Short problem —
From the entries below, gather every line containing the string "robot".

Dataset rows —

- - -

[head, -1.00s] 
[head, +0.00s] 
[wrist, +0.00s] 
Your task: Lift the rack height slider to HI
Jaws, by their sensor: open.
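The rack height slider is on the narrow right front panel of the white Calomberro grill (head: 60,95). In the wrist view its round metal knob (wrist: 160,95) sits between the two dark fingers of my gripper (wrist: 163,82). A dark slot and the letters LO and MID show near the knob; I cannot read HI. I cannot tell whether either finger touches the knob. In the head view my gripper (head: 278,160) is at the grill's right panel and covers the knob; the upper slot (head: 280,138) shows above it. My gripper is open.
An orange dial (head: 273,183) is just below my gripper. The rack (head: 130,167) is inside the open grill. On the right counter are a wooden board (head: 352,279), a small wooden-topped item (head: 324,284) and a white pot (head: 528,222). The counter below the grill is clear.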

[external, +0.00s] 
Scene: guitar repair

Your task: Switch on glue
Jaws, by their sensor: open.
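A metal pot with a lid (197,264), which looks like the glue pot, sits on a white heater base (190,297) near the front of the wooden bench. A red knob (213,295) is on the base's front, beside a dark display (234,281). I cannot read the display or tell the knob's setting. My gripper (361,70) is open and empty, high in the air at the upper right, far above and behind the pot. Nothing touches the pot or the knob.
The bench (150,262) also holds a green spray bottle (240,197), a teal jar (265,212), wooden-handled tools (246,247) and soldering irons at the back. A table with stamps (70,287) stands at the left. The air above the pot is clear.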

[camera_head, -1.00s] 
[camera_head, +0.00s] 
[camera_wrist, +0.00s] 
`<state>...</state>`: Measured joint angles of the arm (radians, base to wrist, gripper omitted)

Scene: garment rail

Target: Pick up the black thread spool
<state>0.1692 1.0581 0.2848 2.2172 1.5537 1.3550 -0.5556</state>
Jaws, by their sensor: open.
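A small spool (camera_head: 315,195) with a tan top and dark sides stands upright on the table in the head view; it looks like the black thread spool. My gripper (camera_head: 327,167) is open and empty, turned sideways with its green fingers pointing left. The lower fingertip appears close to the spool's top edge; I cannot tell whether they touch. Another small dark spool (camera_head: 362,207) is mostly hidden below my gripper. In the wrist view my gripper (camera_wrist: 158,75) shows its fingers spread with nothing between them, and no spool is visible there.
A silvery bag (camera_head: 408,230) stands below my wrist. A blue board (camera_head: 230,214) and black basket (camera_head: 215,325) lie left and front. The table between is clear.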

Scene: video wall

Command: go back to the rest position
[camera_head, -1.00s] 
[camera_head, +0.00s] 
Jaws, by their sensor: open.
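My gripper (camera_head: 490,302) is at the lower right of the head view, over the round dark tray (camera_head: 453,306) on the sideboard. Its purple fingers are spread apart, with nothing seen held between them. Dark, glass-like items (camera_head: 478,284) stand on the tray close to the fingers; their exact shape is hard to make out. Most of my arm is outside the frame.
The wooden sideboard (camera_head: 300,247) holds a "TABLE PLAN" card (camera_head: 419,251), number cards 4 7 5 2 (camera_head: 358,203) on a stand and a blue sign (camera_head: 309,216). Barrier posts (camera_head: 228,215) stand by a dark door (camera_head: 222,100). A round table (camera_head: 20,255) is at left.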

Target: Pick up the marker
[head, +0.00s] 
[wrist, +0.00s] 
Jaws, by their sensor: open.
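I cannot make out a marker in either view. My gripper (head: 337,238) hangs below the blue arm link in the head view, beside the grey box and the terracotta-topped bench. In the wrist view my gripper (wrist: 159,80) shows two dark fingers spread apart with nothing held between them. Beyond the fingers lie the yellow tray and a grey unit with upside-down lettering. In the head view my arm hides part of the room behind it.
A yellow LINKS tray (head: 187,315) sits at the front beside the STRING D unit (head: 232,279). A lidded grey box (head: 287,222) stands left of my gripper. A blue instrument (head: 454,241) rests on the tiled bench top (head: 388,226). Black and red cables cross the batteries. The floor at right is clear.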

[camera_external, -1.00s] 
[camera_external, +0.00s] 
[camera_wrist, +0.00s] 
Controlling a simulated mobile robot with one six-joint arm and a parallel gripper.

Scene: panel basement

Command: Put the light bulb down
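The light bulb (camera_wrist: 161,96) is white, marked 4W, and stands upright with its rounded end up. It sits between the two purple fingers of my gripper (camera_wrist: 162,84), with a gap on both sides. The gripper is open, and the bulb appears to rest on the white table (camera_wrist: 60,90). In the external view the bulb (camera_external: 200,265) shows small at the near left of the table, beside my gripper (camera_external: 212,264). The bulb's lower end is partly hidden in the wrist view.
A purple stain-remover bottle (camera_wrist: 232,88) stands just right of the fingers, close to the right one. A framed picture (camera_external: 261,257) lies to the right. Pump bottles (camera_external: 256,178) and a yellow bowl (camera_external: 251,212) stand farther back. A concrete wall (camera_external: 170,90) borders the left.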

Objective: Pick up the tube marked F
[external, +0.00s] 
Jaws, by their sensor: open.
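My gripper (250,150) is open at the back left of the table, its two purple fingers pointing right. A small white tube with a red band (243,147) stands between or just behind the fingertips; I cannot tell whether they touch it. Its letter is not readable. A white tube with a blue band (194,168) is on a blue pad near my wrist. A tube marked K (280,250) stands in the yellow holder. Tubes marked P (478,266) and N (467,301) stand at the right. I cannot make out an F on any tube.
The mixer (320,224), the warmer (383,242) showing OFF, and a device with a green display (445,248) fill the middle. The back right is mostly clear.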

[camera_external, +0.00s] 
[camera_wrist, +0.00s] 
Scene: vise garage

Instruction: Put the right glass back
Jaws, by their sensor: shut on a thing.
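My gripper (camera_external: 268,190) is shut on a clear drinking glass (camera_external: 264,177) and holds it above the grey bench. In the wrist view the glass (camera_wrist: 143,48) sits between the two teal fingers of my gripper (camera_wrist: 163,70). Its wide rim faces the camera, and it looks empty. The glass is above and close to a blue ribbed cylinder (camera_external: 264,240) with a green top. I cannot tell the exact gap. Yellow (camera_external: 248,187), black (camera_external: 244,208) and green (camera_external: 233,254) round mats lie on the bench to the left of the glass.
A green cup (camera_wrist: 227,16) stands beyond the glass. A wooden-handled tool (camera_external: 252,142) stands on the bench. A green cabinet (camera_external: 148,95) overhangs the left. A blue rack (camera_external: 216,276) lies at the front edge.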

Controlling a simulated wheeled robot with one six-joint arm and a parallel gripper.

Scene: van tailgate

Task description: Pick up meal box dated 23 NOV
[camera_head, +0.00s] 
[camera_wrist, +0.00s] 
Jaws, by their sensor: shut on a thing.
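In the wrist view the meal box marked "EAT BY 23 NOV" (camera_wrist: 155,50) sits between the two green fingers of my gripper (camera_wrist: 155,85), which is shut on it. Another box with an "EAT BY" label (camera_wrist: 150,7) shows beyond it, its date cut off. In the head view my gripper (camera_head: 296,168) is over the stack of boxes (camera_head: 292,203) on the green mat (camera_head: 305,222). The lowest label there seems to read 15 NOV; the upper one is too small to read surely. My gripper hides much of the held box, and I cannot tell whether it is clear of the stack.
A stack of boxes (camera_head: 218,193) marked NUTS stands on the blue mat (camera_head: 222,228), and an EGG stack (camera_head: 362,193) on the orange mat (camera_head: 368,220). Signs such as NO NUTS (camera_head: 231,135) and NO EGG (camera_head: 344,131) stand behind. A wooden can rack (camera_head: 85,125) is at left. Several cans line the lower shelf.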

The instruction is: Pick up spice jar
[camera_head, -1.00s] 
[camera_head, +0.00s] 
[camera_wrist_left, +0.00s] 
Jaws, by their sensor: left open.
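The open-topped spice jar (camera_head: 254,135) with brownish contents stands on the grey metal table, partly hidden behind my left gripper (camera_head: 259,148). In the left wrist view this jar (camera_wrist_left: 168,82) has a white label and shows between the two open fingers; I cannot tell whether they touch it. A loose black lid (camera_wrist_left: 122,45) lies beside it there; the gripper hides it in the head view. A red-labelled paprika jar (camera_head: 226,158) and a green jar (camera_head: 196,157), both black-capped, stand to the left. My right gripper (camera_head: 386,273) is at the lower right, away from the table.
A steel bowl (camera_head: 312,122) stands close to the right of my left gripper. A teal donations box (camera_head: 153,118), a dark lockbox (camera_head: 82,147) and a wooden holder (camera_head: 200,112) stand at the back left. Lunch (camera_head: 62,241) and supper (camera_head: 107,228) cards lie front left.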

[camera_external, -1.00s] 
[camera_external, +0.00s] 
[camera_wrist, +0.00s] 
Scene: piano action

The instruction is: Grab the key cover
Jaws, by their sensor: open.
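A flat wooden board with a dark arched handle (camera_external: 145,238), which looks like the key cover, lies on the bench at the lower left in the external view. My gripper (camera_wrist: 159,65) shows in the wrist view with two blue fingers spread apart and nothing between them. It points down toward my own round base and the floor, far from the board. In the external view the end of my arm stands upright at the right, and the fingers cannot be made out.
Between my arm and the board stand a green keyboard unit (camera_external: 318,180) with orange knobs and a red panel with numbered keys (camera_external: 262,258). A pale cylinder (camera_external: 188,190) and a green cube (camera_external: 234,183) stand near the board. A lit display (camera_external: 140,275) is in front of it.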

- - -

Result for this exercise —
Controlling a simulated mobile robot with one six-joint arm and a parallel gripper.
Controlling a simulated wheeled robot with one six-joint arm and a parallel gripper.

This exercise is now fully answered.